JOHANNESBURG (miningweekly.com) – JSE-listed Eqstra’s profits plunged into the red during the first half of the 2016 financial year, as an exit plan and overall progress made on the company’s 2020 strategy – and resultant impairments on discontinued operations – weighed on the interim financial results.
The integrated leasing and capital equipment group posted a R1.1-billion loss for the six months to December 31, compared with a R152-million profit in the six months to December 2014.
This was mostly as a result of the group’s discontinued operations, including the Benga operations in Mozambique and the related impairment of assets to a fair value less costs of sale; the closure of the construction equipment business unit within the industrial equipment division; and the closure of the commodities unit in the fleet management and logistics division.
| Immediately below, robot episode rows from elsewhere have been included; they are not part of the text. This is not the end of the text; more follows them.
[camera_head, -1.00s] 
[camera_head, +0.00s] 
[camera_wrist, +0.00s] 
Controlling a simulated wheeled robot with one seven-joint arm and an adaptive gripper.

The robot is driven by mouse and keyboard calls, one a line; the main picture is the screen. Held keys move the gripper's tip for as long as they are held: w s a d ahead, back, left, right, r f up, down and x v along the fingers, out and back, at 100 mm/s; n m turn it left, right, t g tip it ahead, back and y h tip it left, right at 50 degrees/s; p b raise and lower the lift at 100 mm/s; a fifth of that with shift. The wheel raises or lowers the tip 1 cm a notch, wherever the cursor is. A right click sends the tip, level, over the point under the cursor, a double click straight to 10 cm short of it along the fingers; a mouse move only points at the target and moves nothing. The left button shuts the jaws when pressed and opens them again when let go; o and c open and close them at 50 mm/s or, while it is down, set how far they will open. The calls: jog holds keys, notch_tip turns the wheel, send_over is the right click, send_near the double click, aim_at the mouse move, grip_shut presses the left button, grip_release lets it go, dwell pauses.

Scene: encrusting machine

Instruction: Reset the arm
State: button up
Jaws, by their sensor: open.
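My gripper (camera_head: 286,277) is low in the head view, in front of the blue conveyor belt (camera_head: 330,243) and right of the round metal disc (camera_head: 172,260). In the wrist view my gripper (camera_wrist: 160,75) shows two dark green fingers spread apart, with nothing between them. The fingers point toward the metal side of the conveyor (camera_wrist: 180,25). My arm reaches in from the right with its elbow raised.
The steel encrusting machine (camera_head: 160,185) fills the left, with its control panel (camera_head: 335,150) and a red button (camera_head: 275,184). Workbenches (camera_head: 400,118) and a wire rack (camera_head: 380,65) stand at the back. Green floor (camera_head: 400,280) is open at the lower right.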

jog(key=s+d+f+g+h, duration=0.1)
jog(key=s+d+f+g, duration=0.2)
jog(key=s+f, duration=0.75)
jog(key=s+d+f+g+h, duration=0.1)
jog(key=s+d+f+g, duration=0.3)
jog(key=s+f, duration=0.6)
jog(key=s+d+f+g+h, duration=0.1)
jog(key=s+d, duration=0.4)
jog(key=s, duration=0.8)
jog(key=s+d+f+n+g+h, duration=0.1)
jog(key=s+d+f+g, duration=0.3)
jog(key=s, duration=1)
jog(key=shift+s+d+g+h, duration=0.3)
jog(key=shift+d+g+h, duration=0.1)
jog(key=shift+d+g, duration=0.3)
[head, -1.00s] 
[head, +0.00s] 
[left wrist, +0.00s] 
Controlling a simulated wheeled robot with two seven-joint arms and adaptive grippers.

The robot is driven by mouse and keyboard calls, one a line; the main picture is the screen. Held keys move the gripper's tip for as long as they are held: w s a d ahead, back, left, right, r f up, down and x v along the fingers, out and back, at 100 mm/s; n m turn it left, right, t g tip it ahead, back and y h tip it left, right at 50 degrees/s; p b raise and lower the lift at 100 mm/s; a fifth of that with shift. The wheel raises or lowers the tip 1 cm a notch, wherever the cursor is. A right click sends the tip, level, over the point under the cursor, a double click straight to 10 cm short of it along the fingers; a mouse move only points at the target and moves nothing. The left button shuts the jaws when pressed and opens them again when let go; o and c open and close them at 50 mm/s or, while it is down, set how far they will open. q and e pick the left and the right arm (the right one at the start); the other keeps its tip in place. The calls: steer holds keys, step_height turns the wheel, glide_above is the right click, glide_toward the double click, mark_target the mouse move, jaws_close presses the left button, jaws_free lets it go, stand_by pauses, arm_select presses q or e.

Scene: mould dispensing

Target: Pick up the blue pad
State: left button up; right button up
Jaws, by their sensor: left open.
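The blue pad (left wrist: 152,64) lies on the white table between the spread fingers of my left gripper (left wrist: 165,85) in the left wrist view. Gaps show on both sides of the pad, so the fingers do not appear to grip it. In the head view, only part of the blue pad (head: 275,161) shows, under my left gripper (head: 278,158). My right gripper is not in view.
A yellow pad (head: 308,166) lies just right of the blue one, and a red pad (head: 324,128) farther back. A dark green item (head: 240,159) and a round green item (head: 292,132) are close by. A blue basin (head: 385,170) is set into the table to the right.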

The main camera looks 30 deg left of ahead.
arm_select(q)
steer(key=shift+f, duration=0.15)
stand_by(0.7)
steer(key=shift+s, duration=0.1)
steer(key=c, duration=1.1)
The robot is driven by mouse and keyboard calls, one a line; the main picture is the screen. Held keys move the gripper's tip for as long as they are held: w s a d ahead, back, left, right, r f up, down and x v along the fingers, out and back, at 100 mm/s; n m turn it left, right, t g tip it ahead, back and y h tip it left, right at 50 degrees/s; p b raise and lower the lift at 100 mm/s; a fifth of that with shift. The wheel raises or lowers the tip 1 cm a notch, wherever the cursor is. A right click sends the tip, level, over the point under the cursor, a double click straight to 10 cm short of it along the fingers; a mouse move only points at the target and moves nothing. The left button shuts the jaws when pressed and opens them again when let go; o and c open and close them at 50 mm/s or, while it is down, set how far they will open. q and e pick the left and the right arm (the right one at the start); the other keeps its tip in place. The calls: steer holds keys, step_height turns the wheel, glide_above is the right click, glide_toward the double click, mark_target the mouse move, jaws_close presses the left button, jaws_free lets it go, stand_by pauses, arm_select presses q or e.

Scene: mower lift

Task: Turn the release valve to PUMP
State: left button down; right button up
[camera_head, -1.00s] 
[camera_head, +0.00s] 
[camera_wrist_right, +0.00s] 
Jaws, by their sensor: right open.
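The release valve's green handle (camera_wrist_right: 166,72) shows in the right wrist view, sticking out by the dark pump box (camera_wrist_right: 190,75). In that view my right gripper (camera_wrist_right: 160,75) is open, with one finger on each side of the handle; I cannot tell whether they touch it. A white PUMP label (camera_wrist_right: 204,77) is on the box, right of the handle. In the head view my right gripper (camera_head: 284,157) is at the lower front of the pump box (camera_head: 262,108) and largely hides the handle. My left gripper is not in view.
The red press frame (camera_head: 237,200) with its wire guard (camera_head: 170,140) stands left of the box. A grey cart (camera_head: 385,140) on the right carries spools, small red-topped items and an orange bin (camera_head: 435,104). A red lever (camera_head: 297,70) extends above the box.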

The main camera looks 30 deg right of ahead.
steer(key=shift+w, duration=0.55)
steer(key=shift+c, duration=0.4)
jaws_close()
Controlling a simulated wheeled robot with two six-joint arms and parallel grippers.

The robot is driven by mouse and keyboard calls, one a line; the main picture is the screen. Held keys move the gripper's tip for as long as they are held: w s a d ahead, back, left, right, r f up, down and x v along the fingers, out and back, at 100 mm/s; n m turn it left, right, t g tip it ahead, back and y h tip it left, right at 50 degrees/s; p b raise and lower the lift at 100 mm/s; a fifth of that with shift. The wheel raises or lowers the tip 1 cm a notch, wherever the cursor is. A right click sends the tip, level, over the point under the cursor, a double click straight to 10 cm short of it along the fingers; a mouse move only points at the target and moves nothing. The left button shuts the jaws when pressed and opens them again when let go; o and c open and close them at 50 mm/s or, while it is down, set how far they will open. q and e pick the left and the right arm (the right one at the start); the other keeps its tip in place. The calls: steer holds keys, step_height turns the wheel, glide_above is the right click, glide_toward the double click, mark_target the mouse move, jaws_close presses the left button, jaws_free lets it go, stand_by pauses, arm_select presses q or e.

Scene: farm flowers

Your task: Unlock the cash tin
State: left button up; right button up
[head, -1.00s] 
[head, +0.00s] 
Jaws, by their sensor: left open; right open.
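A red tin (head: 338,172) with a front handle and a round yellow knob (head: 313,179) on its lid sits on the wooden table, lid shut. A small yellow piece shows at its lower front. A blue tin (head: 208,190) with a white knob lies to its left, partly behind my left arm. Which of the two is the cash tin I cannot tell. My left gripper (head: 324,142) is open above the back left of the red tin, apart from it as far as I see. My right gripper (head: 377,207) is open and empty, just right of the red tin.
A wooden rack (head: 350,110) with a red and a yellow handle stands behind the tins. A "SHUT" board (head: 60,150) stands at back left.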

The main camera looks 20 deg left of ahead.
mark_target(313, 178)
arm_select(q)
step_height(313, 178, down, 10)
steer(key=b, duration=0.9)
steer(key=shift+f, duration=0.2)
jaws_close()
The closures formed part of Eqstra's strategy to exit noncore operations.
Eqstra’s headline earnings per share (HEPS) from continuing operations increased by 18.1% to 22.2c for the six months, from the 18.8c apiece recorded in the prior corresponding period.
During the six months under review, R736-million in impairments on mining assets in the contract mining and plant rental divisions had led to a loss per share (LPS) of 112.5c from continuing operations, compared with the achieved earnings per share (EPS) of 18.9c in the first half of the 2015 financial year.
The discontinued operations posted a headline LPS of 26.1c, down from the HEPS of 18.1c in the first half of the prior financial year, while the EPS from discontinued operations fell from 18.1c in the six months to December 2014 to a LPS of 174.9c in the interim period under review.
Operating profit from continuing operations increased 7.1% to R436-million during the six months to December.
Revenue for the period under review rose marginally to R4.1-billion despite a decrease in revenue-generating assets to R8-billion as a result of a combination of the divisions curtailing growth, asset impairments and classifying R1.2-billion as assets held for sale – a move central to Eqstra’s intent to focus on core competencies and services.
During the period under review, Eqstra increased the market share of its industrial equipment division, which continued to perform well in its core forklift businesses, delivering operating profit of R154-million and a 4.3% rise in revenue to R1.44-billion.
The fleet management and logistics division improved operating margin from 14% in the prior corresponding period to 19.2% during the six months under review, while continuing operating profit improved from R192-million to R202-million. However, revenue contracted 6.9% to R1.05-billion.
Meanwhile, the company’s contract mining and plant rental unit continued to drive efficiencies, improving operating profit by 46.2% to R76-million during the six months to December, with revenue up 4.8% to R1.65-billion.
“The period under review was a pivotal one for Eqstra as management moved ahead with implementation of several key initiatives . . . [that] are expected to accelerate the transition of Eqstra to a services-oriented group,” CEO Jannie Serfontein said.
The group, which on Tuesday appointed Hulamin’s David Austin as CFO effective May 1, would continue implementing its 2020 strategy and focus on liquidity and working capital management.
The 2020 strategy was based on a balanced capital structure; evolving differentiated services business model; and operating efficiencies and margin improvement.
The industrial equipment division would remain focused on its core business, delivering solid performance in the forklift businesses in South Africa and the UK and ensuring a healthy order book.
The fleet management and logistics unit would ensure that earnings remained robust and drive value-added products, while the contract mining and plant rental division would continue disposing of impaired mining assets, limit contract mining exposure to 30% of group revenue and seek opportunities with existing assets.